Both menu configuration tools (gmenu and the menu display options tool) have been replaced by the ability to edit menus in Nautilus (type the location "applications:///" into Nautilus).
Many of the less important panel options are available only in the gconf-editor, including panel movement speed, the delay before hiding the panel when using the automatic hiding option, menu caching, and the option to display an image on the left side of the GNOME and Programs menus.
There are far fewer panel applets. Notably, there is only one clock applet rather than five (nobody admits to thinking five clocks were ever necessary) and there are only two applets in the "Amusements" category: eyes that track the mouse, and the fish that tells your fortune.
The Nautilus file manager also has fewer options. Notably, speed has been improved to the point that the Performance Tradeoffs are no longer necessary, the User Levels feature has been removed, the theme, font, and HTTP proxy settings have been moved to the Control Center, and the Help display has been moved to a dedicated help browser called yelp.

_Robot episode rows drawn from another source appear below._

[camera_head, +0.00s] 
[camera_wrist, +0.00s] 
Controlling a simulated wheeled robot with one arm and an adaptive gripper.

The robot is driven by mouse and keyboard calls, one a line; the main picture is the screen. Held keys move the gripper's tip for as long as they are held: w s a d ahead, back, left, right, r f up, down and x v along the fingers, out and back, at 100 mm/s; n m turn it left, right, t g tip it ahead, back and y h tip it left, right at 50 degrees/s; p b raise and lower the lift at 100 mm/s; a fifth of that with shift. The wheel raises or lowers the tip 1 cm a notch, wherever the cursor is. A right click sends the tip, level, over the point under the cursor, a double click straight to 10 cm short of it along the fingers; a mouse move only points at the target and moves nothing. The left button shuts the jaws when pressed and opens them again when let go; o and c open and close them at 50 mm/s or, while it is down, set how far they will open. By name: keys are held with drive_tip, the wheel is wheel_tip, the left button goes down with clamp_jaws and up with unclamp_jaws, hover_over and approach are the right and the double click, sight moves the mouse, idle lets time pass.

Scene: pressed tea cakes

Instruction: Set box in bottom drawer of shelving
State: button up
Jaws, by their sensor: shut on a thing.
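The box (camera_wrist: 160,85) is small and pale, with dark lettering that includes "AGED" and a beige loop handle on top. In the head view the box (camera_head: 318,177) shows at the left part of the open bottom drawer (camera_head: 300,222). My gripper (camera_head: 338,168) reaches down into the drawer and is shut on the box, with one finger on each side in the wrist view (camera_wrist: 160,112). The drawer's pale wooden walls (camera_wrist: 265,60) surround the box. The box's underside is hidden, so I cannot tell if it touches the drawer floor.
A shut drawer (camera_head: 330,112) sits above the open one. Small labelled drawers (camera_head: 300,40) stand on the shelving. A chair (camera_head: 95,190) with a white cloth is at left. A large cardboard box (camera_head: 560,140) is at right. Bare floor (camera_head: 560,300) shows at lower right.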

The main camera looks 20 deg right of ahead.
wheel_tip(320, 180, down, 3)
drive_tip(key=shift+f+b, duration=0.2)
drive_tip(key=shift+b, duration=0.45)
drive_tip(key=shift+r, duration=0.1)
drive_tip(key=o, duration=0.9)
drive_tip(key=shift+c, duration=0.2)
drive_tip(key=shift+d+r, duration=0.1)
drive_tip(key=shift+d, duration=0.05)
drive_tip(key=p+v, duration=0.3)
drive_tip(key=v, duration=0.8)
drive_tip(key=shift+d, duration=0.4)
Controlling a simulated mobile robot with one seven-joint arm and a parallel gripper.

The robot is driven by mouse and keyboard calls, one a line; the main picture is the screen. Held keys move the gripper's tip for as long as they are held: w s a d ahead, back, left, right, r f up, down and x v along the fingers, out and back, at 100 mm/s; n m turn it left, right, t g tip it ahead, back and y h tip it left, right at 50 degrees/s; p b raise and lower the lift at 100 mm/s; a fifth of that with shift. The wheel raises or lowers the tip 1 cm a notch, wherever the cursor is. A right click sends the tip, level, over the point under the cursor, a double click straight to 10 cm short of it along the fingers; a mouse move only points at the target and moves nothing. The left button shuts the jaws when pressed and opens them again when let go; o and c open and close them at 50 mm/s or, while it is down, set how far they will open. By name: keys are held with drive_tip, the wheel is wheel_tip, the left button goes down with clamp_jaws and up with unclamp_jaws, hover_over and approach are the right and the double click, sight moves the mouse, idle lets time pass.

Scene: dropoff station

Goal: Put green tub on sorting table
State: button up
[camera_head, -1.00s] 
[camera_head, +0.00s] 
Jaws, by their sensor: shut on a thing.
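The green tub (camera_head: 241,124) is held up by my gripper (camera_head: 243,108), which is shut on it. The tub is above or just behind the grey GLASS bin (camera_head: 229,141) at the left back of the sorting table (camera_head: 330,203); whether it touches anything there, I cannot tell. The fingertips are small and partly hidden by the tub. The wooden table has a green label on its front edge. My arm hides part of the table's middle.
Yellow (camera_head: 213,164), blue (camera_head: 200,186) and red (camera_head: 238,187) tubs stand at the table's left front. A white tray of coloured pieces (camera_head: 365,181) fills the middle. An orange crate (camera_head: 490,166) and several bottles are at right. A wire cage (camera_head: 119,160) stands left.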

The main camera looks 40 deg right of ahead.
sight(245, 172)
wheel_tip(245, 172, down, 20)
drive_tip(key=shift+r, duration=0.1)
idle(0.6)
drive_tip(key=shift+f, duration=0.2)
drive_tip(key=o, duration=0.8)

Most of these feature removals stem from switching from Sawfish to the much simpler Metacity window manager. However, all of the features that ended up being removed had initially sprung from one of the major pitfalls of any software project, especially open projects where making an executive decision is harder. When developers disagree, it is often easier politically to create an option than to find an acceptable compromise or enforce a "correct" decision. However, each preference, option, and feature adds another layer of complexity, making the software harder to support, debug, and integrate with the rest of the desktop.
The clearest example in GNOME is window management software. The window manager is important and complex software: it controls window placement and ordering, controls event handling and focus, and so forth. Without a window manager, your desktop would not be functional as you know it. At the same time, window managers have to be completely unobtrusive, or they interfere with the use of applications. Most computer users do not know or care what window managers are, and have certainly never started a window manager by hand themselves.
When GNOME 1.0 was released, it allowed users to select among various window managers, including twm and icewm. The majority of users and distributions used a window manager called Enlightenment, which quickly grew from being a window manager to being a desktop environment in its own right. Running GNOME and Enlightenment at once became increasingly redundant, so for GNOME 1.2 and 1.4, users and distributors switched to Sawfish, which was small, fast, and highly configurable.
In fact, there were so many combinations of settings that it was hard to test, and it kept getting larger and more complex. By the time GNOME 2.0 was on the way, Sawfish was slow, large, and impossible to maintain. The Sawfish maintainer had abandoned it, and nobody was willing to continue the project.
The GNOME development team was determined not to repeat the process. Metacity, the GNOME 2 window manager, is small, fast, and simple. The GNOME Control Center is designed around the assumption that most users do not care to pick or know their window manager, and that developers do not care to bear the burden of code complexity caused by interacting with multiple window management systems. It's still possible to switch window managers, and those who wish to do so can do it by editing their ~/.gnome-session files.
The GNOME 2 series of releases (2.0 and 2.2 have been released as of this writing; 2.4 and 2.6 are planned) aims to choose good defaults rather than offer limitless options, and considers simplicity and usability to be as important as adding additional behavior. The desktop is kept as simple as possible so that it does not distract from the actual functionality of the applications that are based upon it and that are its real reason for existence. The applications themselves are not shying away from new features or new capabilities, but for the most part share the goals of simplicity and ease of use.